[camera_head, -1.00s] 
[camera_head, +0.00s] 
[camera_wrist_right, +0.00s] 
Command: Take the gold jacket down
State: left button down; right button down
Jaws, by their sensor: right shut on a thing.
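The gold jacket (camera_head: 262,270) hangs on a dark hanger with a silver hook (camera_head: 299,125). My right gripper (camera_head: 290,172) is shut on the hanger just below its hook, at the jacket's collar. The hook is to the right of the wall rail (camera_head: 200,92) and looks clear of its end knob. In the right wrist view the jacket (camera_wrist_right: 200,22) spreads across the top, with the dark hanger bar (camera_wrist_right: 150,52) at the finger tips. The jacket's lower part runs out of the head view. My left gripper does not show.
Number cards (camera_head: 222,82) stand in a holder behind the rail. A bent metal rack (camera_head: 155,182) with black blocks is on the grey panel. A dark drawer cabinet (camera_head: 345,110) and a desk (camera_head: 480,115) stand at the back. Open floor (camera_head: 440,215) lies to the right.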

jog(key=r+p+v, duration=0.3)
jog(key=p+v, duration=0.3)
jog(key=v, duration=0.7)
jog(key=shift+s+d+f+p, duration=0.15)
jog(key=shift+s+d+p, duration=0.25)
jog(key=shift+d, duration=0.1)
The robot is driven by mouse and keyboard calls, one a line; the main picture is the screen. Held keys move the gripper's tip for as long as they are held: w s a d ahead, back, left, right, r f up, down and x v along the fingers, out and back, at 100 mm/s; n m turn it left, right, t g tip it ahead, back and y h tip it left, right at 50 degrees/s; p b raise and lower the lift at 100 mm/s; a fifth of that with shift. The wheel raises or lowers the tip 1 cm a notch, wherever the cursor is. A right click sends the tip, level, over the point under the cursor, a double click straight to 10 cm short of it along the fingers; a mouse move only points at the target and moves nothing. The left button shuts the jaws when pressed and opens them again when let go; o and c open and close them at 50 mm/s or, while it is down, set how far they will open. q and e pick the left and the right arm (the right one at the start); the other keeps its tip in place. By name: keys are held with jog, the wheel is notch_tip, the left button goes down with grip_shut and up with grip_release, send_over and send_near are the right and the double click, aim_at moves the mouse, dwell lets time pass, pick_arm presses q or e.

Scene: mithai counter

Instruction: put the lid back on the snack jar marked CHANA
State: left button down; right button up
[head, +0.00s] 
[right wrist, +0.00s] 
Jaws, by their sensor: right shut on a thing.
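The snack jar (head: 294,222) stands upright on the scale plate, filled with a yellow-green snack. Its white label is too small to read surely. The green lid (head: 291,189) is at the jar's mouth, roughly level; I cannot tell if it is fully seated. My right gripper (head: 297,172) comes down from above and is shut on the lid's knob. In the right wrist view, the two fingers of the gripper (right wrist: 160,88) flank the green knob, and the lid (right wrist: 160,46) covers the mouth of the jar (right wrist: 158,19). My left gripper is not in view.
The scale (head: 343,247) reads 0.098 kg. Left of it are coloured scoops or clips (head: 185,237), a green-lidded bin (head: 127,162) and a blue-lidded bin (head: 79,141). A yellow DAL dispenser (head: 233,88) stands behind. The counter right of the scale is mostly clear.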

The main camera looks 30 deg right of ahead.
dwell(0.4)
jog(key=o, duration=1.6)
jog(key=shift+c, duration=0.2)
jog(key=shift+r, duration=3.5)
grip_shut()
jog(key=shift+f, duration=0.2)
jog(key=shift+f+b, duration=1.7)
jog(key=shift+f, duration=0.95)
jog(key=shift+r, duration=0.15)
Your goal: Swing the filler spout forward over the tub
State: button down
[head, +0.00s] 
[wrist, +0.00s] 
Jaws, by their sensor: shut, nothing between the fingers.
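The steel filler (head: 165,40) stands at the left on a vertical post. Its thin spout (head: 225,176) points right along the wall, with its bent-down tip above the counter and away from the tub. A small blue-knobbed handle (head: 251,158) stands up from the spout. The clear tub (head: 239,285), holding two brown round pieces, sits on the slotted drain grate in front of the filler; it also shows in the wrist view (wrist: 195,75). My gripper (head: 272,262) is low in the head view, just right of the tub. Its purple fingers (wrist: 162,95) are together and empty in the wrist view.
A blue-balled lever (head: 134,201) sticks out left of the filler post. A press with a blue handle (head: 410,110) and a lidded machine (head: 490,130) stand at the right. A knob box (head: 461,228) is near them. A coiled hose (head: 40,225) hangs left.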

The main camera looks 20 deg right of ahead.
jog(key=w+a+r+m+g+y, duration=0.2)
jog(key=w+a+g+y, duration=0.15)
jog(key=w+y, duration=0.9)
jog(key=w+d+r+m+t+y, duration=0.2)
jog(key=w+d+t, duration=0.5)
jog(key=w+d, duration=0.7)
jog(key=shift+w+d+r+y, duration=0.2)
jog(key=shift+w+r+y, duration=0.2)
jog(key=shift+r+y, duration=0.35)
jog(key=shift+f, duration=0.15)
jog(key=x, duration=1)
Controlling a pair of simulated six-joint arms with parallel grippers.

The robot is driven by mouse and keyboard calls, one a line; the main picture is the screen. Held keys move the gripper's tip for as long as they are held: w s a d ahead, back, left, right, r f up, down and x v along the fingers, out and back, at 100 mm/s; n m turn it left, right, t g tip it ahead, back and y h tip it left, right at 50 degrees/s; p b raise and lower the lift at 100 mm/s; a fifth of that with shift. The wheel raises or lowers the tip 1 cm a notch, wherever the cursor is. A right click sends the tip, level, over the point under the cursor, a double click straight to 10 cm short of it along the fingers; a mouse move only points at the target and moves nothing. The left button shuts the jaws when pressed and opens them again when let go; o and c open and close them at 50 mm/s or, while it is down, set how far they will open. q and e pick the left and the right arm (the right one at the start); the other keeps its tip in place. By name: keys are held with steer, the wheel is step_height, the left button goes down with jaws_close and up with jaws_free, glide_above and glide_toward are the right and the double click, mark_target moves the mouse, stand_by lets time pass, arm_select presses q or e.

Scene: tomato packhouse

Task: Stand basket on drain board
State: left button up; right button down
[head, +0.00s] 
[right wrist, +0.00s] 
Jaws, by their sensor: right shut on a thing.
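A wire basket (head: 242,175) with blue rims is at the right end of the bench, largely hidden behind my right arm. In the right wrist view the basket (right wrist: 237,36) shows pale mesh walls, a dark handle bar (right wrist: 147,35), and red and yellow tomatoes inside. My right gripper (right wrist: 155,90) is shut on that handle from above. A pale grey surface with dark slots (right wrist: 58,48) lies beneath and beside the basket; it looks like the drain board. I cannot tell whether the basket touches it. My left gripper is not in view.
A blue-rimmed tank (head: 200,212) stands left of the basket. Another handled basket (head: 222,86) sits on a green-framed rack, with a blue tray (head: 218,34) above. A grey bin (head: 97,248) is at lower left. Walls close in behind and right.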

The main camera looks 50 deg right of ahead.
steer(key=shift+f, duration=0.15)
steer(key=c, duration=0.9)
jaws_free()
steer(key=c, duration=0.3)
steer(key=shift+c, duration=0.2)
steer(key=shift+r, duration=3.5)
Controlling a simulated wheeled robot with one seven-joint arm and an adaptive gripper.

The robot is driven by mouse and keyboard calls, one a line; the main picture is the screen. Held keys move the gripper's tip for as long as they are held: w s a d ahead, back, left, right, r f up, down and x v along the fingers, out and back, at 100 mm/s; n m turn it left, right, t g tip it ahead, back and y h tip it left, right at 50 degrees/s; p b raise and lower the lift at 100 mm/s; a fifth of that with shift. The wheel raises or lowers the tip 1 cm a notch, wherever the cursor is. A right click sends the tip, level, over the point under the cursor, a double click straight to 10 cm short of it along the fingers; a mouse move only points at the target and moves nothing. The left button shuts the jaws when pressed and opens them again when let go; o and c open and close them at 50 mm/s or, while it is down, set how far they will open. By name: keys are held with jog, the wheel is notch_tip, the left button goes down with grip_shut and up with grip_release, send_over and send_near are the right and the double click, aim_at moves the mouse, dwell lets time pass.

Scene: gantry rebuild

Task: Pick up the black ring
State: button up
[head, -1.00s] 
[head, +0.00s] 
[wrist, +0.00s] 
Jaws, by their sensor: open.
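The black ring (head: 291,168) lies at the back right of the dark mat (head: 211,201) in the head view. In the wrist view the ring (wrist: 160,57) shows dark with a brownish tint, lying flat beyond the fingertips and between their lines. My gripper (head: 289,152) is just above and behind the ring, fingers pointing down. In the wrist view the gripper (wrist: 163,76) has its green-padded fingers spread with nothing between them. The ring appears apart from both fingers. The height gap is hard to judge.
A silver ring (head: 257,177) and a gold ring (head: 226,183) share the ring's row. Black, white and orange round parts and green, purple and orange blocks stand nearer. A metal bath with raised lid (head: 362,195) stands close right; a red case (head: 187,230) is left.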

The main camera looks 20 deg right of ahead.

|---|

Copy out all lines from the material above that contain the string "Scene".

Response to the exercise:
Scene: mithai counter
Scene: tomato packhouse
Scene: gantry rebuild

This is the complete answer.